This past week, two new brokerage firms joined the ranks of analysts hot on the trail of 3-D printers Stratasys (NASDAQ:SSYS), 3-D Systems (NYSE:DDD), and ExOne (NASDAQ:XONE). A total of 12 firms or banks have new analyst coverage in 2013 for Stratasys alone, and 10 for 3-D Systems. Among the Wall Street barrons are JPMorgan Chase, Citigroup (NYSE:C), Deutsche Bank, Jefferies Group, and Credit Suisse.
To be fair, the Wall Street big guys are a little late to the party for Fool.com members. Both Stratasys and 3-D Systems were recommendations as early as 2008 and 2011, respectively, from Foolish advisors. Since ExOne has only been public for a handful of months, Wall Street's a little closer, but still behind your friendly neighborhood Fool.
Along with the newest public member of the printer market, Germany's Voxeljet (NYSE:VJET), the tech firms have been enjoying some serious gains this year:
|Company||2013 Gains (as of 12/12/13)|
In fact, the large rallies and increasing trades volume is likely what drew the Wall Street elite toward the companies in the first place. It's the M.O. of most big banks and brokerage firms to track trends in the market, and subsequently position themselves so they can profit from the coverage in the future.
Method behind the madness
Though investors should expect to see a higher volume of trades for the 3-D printing firms once major hedge funds and other brokerages get a hold of big bundles of shares, the current trend of new analyst coverage shouldn't be a worrying factor when considering the tech companies for a long-term investment.
When considering various companies to cover, there is a degree of marketing on behalf of the Wall Street firms. Keep in mind that there are no guarantees of positive coverage once an analyst starts digging. Plus, research divisions work independently of the banking arms -- but a bank or brokerage firm's favorable coverage of any company may inadvertently influence the same company's decision to use one bank over another for an equity offering or other transaction at a later date.
JPMorgan Chase, which initiated coverage of Stratasys in January of this year was given the lead role in the company's sale of $481 million in stock in September. The offering was cited as the sector's largest equity offering, according to Dealogic records that date back to 1993. Likewise, Citigroup initiated coverage for several of the 3-D printing companies and was later chosen for the bookrunner of Voxeljet's IPO in October.

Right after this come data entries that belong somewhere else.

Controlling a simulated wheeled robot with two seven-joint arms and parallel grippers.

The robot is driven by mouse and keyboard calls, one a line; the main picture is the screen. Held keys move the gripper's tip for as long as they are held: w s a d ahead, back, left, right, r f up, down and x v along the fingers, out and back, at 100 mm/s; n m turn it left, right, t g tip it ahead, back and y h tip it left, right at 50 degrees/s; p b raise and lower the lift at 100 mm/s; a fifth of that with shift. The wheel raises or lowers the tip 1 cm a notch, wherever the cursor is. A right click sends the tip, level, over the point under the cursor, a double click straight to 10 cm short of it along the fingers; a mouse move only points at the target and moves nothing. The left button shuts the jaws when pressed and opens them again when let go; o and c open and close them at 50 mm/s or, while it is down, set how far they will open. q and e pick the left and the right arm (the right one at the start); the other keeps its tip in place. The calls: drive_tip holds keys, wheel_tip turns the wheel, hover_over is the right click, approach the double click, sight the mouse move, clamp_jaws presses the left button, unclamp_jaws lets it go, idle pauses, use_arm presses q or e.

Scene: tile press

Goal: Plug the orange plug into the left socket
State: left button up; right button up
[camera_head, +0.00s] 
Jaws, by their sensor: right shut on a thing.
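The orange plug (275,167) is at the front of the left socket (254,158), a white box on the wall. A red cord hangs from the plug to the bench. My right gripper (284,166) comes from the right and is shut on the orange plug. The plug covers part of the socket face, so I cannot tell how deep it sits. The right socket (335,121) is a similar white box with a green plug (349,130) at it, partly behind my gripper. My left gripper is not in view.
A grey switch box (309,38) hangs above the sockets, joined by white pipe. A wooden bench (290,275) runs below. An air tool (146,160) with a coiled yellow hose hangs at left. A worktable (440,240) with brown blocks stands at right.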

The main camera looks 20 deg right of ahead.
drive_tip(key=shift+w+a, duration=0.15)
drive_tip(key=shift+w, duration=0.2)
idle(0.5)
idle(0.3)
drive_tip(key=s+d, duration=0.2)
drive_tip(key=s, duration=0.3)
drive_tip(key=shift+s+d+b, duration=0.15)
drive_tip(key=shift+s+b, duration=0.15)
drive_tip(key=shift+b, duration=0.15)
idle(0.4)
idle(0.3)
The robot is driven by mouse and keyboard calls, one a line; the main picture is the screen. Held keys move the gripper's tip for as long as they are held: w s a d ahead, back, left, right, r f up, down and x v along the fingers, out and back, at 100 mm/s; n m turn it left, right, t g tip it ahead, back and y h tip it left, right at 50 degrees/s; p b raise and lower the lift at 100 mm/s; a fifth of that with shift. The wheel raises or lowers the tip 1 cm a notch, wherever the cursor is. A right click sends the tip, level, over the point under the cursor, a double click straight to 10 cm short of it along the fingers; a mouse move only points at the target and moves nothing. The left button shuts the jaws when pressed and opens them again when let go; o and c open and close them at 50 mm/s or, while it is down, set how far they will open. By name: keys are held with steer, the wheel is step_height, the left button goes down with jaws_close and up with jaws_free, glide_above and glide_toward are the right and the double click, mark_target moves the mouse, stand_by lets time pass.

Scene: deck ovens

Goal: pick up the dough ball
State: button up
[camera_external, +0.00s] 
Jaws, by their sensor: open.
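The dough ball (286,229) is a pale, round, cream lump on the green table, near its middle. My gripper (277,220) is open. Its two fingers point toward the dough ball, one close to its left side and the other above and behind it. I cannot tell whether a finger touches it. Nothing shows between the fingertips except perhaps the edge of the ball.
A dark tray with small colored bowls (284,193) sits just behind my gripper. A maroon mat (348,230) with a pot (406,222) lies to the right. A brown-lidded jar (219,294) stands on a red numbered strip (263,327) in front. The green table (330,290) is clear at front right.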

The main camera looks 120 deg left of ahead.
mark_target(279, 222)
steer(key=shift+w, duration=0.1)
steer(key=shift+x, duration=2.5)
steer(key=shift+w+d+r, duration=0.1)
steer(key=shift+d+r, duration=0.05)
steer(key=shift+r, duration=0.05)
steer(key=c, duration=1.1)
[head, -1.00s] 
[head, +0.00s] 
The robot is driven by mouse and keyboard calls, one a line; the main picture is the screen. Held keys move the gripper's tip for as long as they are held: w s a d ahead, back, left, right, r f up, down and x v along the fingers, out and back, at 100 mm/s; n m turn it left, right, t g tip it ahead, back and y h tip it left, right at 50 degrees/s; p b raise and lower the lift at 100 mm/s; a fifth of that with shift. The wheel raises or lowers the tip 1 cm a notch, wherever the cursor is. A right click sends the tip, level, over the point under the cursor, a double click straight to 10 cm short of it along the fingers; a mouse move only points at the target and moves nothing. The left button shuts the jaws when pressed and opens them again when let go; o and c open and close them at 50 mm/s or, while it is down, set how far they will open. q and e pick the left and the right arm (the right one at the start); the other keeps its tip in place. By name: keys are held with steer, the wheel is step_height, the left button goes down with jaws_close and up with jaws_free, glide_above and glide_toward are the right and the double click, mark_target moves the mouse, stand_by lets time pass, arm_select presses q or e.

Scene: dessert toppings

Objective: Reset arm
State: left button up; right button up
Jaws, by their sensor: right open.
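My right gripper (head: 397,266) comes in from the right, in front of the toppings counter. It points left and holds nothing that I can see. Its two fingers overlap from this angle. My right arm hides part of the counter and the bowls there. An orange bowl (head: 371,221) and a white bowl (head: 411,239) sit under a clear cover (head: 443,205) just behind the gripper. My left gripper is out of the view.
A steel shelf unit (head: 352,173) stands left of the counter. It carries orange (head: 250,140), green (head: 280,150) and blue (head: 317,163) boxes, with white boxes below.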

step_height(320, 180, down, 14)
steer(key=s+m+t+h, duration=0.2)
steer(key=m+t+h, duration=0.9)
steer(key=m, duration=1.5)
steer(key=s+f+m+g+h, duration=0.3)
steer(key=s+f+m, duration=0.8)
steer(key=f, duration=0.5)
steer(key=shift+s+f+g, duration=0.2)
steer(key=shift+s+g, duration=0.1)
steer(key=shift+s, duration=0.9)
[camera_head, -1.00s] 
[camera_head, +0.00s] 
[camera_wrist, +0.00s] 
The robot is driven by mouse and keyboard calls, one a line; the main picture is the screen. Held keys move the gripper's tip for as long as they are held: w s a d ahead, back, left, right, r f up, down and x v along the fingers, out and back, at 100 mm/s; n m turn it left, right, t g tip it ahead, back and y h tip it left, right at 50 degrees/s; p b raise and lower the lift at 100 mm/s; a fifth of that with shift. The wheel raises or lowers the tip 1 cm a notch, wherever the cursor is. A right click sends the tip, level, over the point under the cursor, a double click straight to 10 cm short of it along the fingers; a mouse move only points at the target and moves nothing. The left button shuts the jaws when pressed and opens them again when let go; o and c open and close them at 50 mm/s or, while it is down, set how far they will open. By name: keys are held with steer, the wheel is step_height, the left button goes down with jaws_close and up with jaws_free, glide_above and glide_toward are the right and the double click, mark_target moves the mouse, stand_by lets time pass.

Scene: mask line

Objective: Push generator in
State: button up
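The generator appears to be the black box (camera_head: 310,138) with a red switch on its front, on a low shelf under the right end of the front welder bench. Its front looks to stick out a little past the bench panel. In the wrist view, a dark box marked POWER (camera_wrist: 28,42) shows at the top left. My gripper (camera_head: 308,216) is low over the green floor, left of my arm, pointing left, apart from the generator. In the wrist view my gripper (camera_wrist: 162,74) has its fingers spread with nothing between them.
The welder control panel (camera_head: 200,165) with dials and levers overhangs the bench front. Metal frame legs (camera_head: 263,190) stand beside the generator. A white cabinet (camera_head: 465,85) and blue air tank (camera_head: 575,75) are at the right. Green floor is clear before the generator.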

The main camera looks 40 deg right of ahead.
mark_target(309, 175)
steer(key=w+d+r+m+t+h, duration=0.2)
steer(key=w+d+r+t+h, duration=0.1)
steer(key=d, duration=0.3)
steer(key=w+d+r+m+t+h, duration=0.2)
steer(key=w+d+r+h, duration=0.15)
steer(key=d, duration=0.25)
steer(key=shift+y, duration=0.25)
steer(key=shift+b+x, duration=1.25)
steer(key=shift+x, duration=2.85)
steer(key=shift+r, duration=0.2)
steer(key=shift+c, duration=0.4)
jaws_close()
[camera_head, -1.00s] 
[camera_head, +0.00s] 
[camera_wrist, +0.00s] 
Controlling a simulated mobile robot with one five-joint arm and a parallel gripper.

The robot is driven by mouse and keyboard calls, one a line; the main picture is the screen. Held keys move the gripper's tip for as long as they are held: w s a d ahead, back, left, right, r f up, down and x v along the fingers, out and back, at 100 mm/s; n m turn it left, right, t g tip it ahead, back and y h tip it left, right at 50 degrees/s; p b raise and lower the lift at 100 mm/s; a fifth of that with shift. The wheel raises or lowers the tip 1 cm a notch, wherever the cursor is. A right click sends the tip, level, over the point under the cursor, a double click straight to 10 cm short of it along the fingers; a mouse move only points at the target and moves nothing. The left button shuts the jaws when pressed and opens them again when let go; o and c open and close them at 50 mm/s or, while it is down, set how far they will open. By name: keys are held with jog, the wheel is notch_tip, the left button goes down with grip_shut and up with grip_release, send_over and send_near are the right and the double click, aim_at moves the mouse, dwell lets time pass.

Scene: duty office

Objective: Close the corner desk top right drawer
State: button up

For long-term investors already holding shares in hand, the news that Wall Street has warmed to 3-D printing technology should be a happy confirmation that the growth you sought early on has come to fruition. The success of these growth stocks has gotten to the point that larger investors can no longer ignore them. If you haven't jumped on board with 3-D printing yet, don't let Wall Street's new-found enthusiasm discourage you. The known uses of 3-D technology are just the tip of the iceberg, with possibilities for the development of new tech still fathoms below the surface.
Enjoy the new coverage from a variety of analysts -- they're doing a lot of your homework for you. But be sure to match the information with what's really important for your investment thesis.
Fool contributor Jessica Alling has no position in any stocks mentioned. The Motley Fool recommends 3D Systems, ExOne, and Stratasys. The Motley Fool owns shares of 3D Systems, Citigroup, ExOne, JPMorgan Chase, and Stratasys and has the following options: short January 2014 $20 puts on 3D Systems. Try any of our Foolish newsletter services free for 30 days. We Fools may not all hold the same opinions, but we all believe that considering a diverse range of insights makes us better investors. The Motley Fool has a disclosure policy.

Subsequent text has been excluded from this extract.